▶ EXERCISE INSTRUCTIONS: Give the number of lines in the data that hold the string "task". Nothing else is needed.
DATA PROVIDED start
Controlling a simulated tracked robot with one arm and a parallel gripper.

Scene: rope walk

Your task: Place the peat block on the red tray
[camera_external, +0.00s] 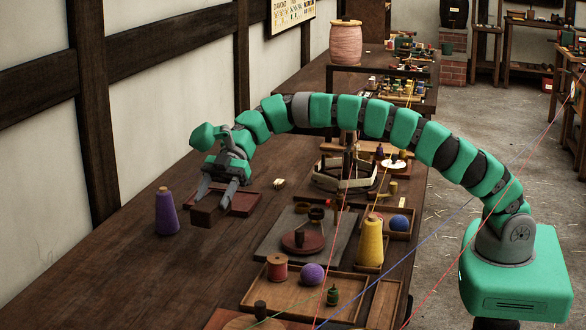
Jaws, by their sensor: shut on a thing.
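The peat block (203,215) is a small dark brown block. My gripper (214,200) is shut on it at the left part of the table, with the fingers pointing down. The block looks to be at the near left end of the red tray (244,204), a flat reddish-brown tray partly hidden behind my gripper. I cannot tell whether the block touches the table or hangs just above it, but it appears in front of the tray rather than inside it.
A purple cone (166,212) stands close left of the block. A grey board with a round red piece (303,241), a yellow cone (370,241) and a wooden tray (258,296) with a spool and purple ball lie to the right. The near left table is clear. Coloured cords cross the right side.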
DATA PROVIDED end
DATA PROVIDED start
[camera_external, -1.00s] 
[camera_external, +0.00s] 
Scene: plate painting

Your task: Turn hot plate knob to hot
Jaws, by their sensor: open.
DATA PROVIDED end
▶ REPLY: 2